--- START ---

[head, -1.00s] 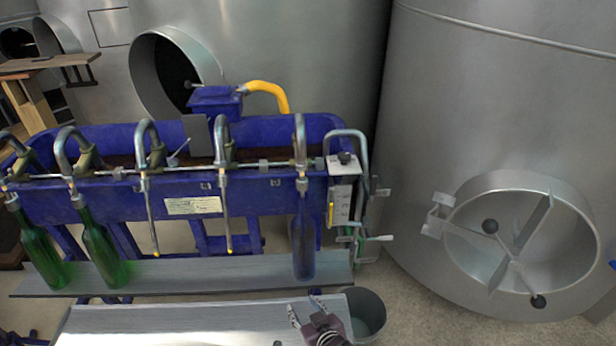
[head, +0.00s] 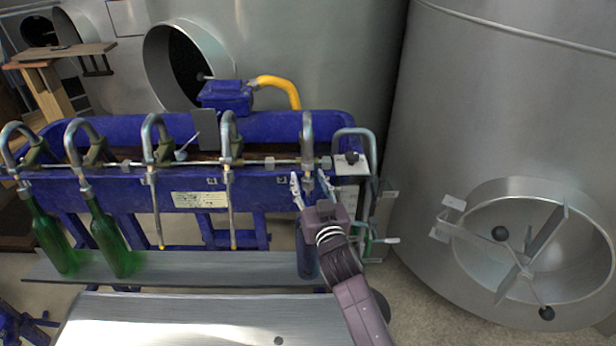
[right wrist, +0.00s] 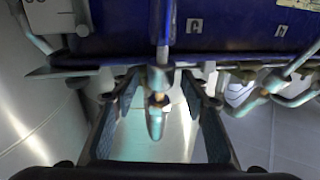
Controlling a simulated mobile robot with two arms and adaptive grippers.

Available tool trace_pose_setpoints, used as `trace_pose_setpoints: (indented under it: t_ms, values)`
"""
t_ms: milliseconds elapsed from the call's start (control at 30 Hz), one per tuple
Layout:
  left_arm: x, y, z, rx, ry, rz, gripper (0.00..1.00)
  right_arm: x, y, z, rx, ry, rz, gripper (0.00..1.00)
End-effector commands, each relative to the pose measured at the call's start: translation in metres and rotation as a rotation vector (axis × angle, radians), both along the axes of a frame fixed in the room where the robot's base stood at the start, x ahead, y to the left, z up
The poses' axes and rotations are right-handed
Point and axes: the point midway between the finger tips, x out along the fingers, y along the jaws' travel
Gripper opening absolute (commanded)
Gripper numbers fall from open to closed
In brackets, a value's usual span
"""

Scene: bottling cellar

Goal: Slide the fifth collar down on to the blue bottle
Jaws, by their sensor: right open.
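The blue bottle (head: 305,258) stands upright on the grey shelf under the fifth spout (head: 307,135), its right side partly covered by my right gripper. My right gripper (head: 311,185) is open, its fingertips at either side of the spout just above the bottle. In the right wrist view the metal collar (right wrist: 158,78) sits on the spout between the two open fingers (right wrist: 160,90), with gaps on both sides. I cannot tell how far the collar is from the bottle mouth. My left gripper is not in view.
Two green bottles (head: 52,238) stand under the spouts at left. Two bare filling tubes (head: 231,210) hang between them and the blue bottle. A control box (head: 352,165) stands close to the right of my gripper. A grey board (head: 190,318) lies in front.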

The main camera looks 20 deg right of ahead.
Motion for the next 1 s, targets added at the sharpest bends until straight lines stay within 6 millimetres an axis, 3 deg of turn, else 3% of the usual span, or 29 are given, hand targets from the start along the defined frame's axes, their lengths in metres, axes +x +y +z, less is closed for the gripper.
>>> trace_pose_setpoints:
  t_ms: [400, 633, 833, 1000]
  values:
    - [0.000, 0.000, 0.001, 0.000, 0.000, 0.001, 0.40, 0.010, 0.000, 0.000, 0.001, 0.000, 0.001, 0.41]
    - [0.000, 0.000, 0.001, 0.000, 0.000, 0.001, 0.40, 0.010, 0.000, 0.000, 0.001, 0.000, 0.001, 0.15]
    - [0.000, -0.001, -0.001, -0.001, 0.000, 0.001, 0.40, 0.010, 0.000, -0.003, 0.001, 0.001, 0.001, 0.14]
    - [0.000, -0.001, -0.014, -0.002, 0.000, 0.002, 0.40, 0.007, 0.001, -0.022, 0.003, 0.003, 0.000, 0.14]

--- END ---

• _What the task requires_
What do the lines above say from the one containing "The poses' axes" down to the one containing "The main camera looks 20 deg right of ahead."? Return them exactly, both end lines included, and only them.

• _Full solution_
The poses' axes and rotations are right-handed
Point and axes: the point midway between the finger tips, x out along the fingers, y along the jaws' travel
Gripper opening absolute (commanded)
Gripper numbers fall from open to closed
In brackets, a value's usual span
"""

Scene: bottling cellar

Goal: Slide the fifth collar down on to the blue bottle
Jaws, by their sensor: right open.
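The blue bottle (head: 305,258) stands upright on the grey shelf under the fifth spout (head: 307,135), its right side partly covered by my right gripper. My right gripper (head: 311,185) is open, its fingertips at either side of the spout just above the bottle. In the right wrist view the metal collar (right wrist: 158,78) sits on the spout between the two open fingers (right wrist: 160,90), with gaps on both sides. I cannot tell how far the collar is from the bottle mouth. My left gripper is not in view.
Two green bottles (head: 52,238) stand under the spouts at left. Two bare filling tubes (head: 231,210) hang between them and the blue bottle. A control box (head: 352,165) stands close to the right of my gripper. A grey board (head: 190,318) lies in front.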

The main camera looks 20 deg right of ahead.

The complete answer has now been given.